Wednesday, February 11, 2015

Is there a corpus fallacy?


This forms the backdrop for an email exchange that Alan and I had last night:


Here's what I said:

i) No doubt we're not stuck with Pauline usage or even NT usage when it comes to Koine Greek lexicography. I have no problem with casting a wider net.

However, I think it's a question of concentric priorities. It's best to start with a writer's own usage. Especially in theology, not to mention a deep, original thinker like Paul, the usage may be specialized. His theological idiolect. 

Now, in some cases, the occurrences of a word in Scripture are so few that we have no choice but to look elsewhere. And in some cases–especially in Hebrew–it may be a hapax legomenon, which forces us to ransack cognate languages. However, that's not an ideal procedure. 

ii) Likewise, as you know, LXX usage is often quite germane to NT usage. So, again, it's not as if I'm forbidding usage outside the NT. 

iii) Sure, Paul likely used that word in speech and writing more often than our sampling of his extant correspondence. But as Jacob Neusner is wont to say, what you can't show you don't know. 

And, of course, how he used it on other occasions would depend on the context of his speaking or writing on those undocumented occasions–which we can't assess. 

iv) I haven't taken the position that Paul must be using naos figuratively in 2 Thes 2 because he uses it figuratively elsewhere. Rather, given the fact that he uses it figuratively elsewhere, it's valid to consider that when we come to 2 Thes 2. Of course, in cases where a word has multiple meanings or connotations, context selects for or narrows the range of operative meanings or connotations. 

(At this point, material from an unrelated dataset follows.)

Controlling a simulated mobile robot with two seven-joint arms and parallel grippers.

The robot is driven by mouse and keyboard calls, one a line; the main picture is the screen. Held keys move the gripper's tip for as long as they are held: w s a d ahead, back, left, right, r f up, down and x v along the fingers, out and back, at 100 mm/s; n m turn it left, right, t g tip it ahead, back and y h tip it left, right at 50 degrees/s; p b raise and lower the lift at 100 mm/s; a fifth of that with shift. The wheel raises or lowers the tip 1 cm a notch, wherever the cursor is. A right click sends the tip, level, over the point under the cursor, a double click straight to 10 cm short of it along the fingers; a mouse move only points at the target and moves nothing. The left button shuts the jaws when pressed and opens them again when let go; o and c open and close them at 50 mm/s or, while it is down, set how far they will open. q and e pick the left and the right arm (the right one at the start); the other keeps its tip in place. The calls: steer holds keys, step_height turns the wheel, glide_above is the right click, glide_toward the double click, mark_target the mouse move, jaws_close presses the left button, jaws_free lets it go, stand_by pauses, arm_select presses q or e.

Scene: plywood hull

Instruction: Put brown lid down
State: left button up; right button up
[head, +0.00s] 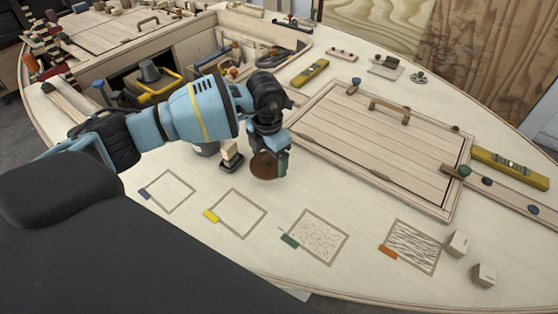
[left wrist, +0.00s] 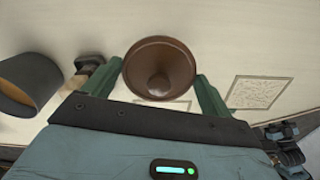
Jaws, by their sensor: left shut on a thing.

v) I, for one, never suggested that Paul is unaware of a more common or most common meaning. 

vi) Appealing to Paul's wider, undocumented usage cuts both ways. For by that logic, Paul might well have occasion to use naos in a figurative sense more often than the few documented examples in the extant Pauline corpus. 

vii) If we consider the totality of Greek usage, including undocumented usage–since most Greeks were pagans, it would most commonly denote a pagan shrine. But that would favor Green's identification. 

viii) On a related note, some words have a default meaning. For instance, the default meaning of Paris is Paris, France–not Paris, Texas. An exception would be a resident of Paris TX talking to a fellow resident of Paris TX about their town.

In terms of Paul's undocumented usage, what are the situations in which he most likely had occasion to use that word? Well, when debating Jews or indoctrinating Jewish converts to Christianity, I assume it would most often denote the Second Temple/Herodian Temple. But in that case your appeal would favor preterism.

Likewise, he might well have some occasion to discuss the Solomonic temple.

In both cases, the word would have a more specific connotation than "physical temple." 

ix) We could, of course, distinguish between sense and reference, but I'm not sure how that would aid your argument.